Les convictions de ces apôtres sont si puissantes qu’ils obéissent à leurs suggestions sans se soucier de leur intérêt personnel. Hypnotisés par la foi qui les a subjugués, ils sacrifieront tout pour en établir le règne.

Ces demi-aliénés, dont l’étude relève surtout de la pathologie mentale, jouèrent cependant un rôle immense dans l’histoire.

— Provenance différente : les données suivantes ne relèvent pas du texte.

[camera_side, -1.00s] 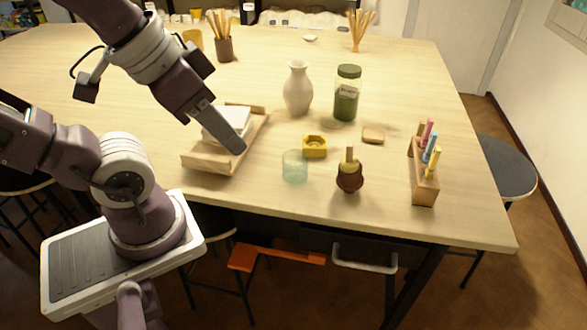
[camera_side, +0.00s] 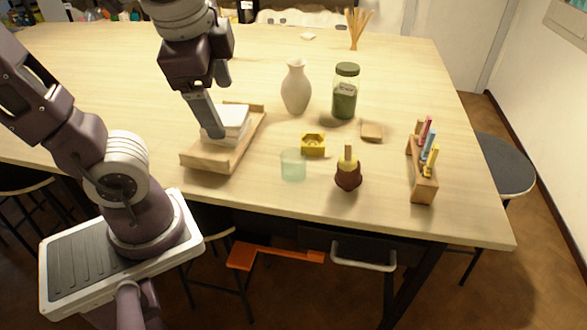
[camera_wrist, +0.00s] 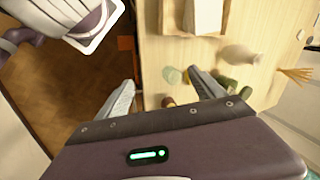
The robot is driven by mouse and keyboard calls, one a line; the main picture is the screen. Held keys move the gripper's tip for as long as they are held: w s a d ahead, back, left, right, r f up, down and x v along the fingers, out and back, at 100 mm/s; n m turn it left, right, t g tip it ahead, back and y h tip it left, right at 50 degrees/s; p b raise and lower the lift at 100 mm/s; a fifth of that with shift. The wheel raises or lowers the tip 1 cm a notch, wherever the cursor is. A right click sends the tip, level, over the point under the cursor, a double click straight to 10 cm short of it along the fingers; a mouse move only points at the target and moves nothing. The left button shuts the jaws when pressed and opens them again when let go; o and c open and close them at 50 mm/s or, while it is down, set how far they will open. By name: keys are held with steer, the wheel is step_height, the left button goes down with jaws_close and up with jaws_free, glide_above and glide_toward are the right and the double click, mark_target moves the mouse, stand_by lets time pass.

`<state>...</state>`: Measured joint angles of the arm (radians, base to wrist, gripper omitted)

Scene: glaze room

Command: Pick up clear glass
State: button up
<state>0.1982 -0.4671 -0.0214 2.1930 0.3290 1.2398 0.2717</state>
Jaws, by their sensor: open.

Ils se recrutent principalement, comme je l’ai montré dans ma Psychologie du socialisme, parmi les esprits doués à un haut degré d’instinct religieux, instinct dont la caractéristique est le besoin d’être dominé par un être ou par un Credo quelconque, et de se sacrifier pour faire triompher l’objet de leur adoration. Tous rêvent une société paradisiaque bien proche du paradis céleste de nos pères. Les terroristes russes et les diverses variétés d’anarchistes en fournissent de curieux exemples. Dans ces cervelles rudimentaires, entièrement dominés par l’atavisme religieux, et qu’aucun raisonnement ne saurait effleurer, le vieux déisme ancestral s’est objectivé sous la forme d’un paradis terrestre, gouverné par un État providentiel réparant toutes les injustices et doté de la puissance illimitée des anciens dieux.

L’incapacité de l’apôtre à raisonner, son besoin de propager sa croyance, son ignorance des nécessités et des réalités le rendent très dangereux, parce qu’il agit sur des foules incapables, elles aussi, de raisonner et dont les opinions se forment surtout par voie de contagion.

Une des grandes erreurs de l’âge moderne est de croire que l’on persuade les foules avec des raisonnements. L’affirmation, la répétition, le prestige et la contagion sont, je le rappelle de nouveau, les sources à peu près uniques de leurs convictions. Que ces dernières contrarient leurs intérêts les plus certains, qu’elles se heurtent à des impossibilités évidentes, peu importe. Les croyances acceptées, si absurdes soient-elles, deviennent de puissants mobiles d’action. C’est au nom de croyances fort contraires à la raison que le monde fut bouleversé tant de fois et le sera sans doute encore.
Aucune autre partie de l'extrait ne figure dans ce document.